Certo, ci potrà essere anche una terza via, quella di coloro che rimarranno fedeli alle gerarchie vaticansecondiste ma in segreto, a proprio rischio e pericolo, continueranno, con l’aiuto dei fedeli tradizionali, a celebrare anche la Messa in RRaa. Ma il problema è che, come appena detto, anche per costoro, alla lunga, se Dio non interviene prima altrimenti, si porrà il problema suddetto della distruzione del Sacrificio nel rito conciliare. Perché la meta è inesorabilmente la sparizione dell’Eucarestia dal mondo. Come, peraltro, predetto dalla Bibbia stessa.
Stiamo quindi andando a vivere, nella Chiesa come nella società, i giorni più decisivi e fatali della storia, almeno dal Diluvio in poi. E ogni cattolico dovrà inevitabilmente prendere la propria posizione e scegliere il suo campo definitivo, da chierico o laico che sia. Chi prima, chi poi, ma così avverrà.
Non dimenticando mai che «Bisogna obbedire a Dio piuttosto che agli uomini» (At 5,29).
Noi laici della Tradizione cattolica abbiamo due doveri imprescindibili:
rimanere fedeli alla Chiesa e alla liturgia di sempre;
fare tutto quanto a noi possibile per sostenere il clero che rimarrà fedele.
Esattamente come avvenne durante la tirannia elisabettiana in Inghilterra o durante la Rivoluzione Francese con il clero refrattario.
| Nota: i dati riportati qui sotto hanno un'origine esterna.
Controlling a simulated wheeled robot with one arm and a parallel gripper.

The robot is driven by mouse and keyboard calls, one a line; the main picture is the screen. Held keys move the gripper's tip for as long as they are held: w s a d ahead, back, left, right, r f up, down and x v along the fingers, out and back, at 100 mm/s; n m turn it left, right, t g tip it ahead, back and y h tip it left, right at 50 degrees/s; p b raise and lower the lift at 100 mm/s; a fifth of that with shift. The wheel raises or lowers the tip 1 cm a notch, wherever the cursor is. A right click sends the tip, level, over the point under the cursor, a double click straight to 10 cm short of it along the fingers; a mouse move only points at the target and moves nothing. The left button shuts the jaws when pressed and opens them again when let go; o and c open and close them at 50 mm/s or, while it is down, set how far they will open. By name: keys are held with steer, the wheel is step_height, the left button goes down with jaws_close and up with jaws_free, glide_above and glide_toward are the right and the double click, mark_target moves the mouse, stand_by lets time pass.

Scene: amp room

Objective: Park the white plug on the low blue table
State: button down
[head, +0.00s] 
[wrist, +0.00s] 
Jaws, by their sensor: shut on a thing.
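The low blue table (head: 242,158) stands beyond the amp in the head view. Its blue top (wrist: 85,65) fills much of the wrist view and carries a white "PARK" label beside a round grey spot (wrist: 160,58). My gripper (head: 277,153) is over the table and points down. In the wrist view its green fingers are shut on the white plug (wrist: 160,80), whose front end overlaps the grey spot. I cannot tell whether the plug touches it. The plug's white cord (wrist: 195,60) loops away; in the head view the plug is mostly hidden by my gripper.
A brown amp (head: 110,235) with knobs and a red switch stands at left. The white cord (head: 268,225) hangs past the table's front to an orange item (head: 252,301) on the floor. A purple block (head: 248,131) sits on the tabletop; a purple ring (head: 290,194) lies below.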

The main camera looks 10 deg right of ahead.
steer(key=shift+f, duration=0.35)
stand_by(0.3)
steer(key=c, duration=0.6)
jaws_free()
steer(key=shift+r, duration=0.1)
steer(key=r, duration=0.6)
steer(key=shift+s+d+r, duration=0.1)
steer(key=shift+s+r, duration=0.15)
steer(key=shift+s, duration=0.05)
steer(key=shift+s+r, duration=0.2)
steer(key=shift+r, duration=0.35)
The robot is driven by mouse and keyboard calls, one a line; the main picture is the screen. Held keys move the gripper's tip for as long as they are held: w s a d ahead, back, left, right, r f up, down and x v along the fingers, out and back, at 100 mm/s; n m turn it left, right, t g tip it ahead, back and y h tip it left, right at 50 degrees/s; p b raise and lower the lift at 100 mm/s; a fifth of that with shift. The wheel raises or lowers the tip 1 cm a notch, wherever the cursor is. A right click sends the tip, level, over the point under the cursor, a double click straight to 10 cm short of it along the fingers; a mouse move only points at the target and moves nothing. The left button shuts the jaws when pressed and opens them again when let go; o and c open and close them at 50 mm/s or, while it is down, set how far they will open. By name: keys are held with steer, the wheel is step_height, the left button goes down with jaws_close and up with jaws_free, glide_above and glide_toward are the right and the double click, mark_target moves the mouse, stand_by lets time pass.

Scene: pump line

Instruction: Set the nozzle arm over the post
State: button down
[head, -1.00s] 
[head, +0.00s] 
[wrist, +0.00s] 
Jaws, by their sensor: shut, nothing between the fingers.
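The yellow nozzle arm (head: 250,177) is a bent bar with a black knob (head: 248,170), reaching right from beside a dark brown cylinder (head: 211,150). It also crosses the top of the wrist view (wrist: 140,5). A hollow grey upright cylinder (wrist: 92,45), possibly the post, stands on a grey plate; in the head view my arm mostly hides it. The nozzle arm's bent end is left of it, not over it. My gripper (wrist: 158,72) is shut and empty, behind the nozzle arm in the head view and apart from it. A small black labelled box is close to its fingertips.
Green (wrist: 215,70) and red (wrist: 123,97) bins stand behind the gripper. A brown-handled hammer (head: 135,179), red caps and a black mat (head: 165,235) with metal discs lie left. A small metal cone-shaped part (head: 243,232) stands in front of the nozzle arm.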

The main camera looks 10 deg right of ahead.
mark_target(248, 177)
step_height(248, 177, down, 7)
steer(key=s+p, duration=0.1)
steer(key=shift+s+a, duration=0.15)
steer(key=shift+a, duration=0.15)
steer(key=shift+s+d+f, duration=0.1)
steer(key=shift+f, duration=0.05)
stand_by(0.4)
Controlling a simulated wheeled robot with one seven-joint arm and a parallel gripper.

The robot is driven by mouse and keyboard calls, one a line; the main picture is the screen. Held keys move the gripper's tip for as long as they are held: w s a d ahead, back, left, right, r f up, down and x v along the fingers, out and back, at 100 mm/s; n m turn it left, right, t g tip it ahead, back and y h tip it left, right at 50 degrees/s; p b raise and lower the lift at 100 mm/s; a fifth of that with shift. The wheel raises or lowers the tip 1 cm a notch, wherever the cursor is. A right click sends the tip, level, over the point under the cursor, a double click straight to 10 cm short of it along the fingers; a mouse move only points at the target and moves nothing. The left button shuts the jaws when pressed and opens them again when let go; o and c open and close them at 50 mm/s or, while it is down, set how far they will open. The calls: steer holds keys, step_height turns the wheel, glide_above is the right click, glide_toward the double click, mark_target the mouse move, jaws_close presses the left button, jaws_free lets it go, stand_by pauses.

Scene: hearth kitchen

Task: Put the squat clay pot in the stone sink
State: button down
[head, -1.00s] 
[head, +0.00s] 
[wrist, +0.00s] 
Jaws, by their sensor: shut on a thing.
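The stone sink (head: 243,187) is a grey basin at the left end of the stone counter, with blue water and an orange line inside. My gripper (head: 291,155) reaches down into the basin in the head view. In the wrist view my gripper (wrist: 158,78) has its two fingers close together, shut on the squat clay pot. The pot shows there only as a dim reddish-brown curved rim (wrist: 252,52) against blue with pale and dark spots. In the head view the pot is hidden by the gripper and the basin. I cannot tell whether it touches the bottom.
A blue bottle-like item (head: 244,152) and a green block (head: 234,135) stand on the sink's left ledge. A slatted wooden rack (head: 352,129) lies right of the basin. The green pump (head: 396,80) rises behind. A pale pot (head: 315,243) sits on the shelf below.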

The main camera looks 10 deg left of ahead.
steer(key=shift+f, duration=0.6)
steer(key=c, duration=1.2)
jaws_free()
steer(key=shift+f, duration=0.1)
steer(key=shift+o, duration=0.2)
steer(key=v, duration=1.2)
Solo che stavolta il persecutore siede in Vaticano e nelle curie.
Perché combattere la Rivoluzione nella Chiesa significa combattere la Rivoluzione nella società. E viceversa. Ovvero, il globalismo del Nuovo Ordine Mondiale, con la sua futura religione unica idolatrica, trans-ecologica, post-umana, anticristica.
Dio è uno, e pure il demonio è sempre uno. A noi la scelta di campo definitiva.
Tenendo presente che tutto concorre alla gloria di Dio, unico vero padrone assoluto della storia e della Chiesa; e che la Rivoluzione stessa avanza sempre e solo fino a dove Dio lo permette. E, in qualsiasi momento, Dio può mutare le cose, come, del resto, anticipatoci più volte nelle apparizioni (approvate ufficialmente) della Madre di Dio in terra.
Ciò che Dio lascia invece intatta è la nostra personale libertà di scelta di campo fra il Bene e il male, la menzogna e la Verità.